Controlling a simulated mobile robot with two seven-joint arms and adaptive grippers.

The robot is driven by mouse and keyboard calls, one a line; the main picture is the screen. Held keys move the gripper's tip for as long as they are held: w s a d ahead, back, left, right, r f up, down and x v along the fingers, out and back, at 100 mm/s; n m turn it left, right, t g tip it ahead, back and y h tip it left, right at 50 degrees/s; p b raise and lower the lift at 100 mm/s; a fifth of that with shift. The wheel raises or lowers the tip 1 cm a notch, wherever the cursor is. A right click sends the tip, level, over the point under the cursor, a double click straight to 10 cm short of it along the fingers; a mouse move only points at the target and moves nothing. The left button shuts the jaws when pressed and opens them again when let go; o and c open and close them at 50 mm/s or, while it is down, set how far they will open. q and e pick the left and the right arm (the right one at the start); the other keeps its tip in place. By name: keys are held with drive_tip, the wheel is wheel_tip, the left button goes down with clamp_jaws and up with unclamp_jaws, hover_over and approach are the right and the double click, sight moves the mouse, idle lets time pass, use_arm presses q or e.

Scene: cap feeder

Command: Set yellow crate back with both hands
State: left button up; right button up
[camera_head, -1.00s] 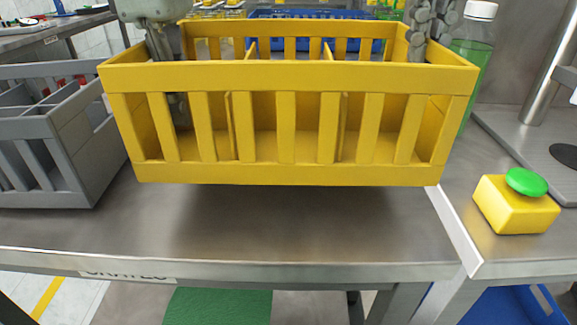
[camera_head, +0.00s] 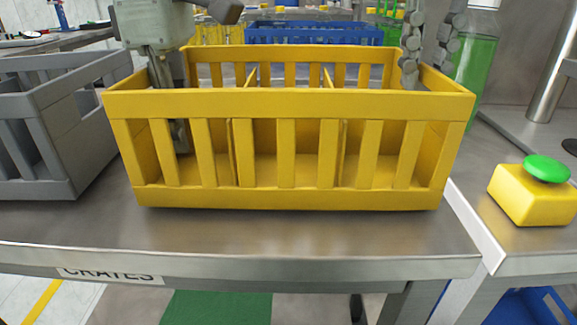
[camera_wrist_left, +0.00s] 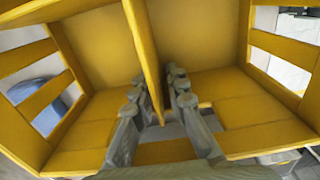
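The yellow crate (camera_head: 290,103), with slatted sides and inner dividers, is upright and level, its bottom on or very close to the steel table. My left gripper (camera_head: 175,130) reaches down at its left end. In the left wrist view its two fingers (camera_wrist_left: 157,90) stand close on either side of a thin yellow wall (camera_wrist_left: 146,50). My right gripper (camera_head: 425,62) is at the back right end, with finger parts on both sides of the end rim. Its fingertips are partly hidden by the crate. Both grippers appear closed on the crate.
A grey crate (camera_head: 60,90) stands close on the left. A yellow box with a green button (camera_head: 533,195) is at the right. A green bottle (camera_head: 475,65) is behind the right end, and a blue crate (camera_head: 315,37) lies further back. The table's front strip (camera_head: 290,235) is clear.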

--------------------------------

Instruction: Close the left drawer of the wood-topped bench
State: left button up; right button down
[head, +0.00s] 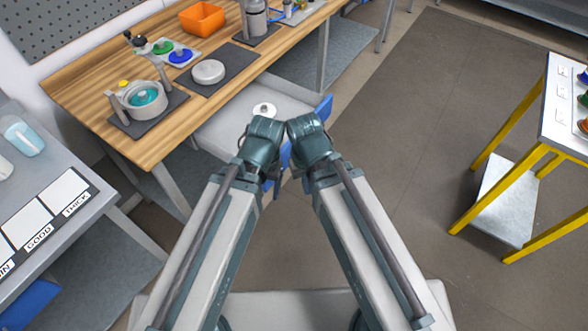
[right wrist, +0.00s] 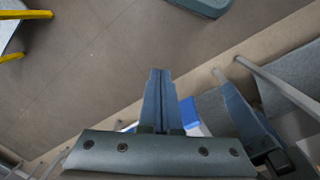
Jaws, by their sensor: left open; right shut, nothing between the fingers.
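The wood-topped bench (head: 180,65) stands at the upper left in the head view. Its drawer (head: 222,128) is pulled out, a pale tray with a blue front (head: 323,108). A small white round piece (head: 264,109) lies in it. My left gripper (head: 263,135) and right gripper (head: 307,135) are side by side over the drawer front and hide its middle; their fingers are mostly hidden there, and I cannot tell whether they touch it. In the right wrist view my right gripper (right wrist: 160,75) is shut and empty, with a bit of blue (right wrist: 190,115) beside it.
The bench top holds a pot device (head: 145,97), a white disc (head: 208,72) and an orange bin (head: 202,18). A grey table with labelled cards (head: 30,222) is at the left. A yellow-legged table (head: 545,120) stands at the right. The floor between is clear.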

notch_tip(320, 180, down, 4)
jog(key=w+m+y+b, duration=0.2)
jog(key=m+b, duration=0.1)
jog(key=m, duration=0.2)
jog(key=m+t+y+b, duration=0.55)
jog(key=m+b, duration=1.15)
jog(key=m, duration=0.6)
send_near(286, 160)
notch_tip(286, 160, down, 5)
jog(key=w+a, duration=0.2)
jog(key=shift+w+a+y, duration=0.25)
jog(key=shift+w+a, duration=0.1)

--------------------------------

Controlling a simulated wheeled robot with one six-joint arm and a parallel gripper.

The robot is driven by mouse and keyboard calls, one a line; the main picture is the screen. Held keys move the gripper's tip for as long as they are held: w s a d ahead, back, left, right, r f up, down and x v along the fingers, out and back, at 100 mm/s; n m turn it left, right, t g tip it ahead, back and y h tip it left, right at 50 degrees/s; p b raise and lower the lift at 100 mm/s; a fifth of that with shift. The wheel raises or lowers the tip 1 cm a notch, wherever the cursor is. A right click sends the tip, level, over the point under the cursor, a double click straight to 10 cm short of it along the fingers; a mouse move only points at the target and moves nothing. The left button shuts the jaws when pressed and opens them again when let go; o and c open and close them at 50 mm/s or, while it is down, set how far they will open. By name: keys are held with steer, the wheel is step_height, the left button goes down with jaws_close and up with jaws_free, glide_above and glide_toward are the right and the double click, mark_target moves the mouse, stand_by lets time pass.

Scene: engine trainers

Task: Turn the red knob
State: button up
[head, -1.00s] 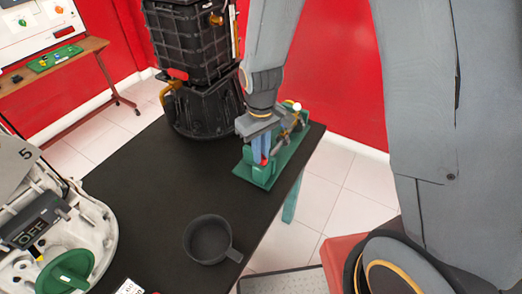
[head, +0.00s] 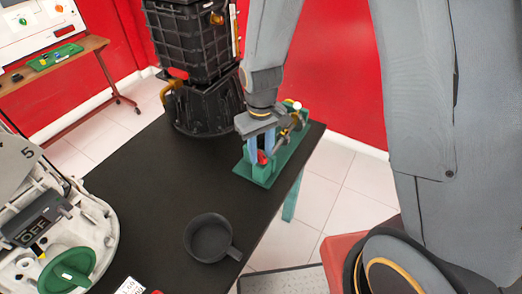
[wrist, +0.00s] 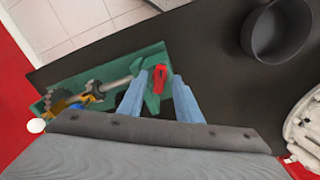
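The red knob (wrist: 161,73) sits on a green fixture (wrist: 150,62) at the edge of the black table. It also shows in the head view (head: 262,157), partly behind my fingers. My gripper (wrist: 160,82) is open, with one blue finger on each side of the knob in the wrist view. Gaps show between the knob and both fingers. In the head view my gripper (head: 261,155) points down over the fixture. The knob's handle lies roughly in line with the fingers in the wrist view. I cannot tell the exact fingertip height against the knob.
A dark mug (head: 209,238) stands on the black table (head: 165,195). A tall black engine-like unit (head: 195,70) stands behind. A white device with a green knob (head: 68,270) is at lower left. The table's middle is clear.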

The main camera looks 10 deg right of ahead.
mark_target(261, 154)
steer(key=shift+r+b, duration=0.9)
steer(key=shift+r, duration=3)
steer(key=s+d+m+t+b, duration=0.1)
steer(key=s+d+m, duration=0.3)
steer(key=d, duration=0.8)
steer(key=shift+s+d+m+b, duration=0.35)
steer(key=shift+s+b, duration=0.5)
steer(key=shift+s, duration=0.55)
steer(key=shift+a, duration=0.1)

--------------------------------

**Aim of the task**
Can you give again only the lines between the one containing "State: left button up; right button down" and the one containing "[right wrist, +0.00s]", counting both, exactly as they appear and without any pictures?

**Answer to the exercise**
State: left button up; right button down
[head, +0.00s] 
[right wrist, +0.00s] 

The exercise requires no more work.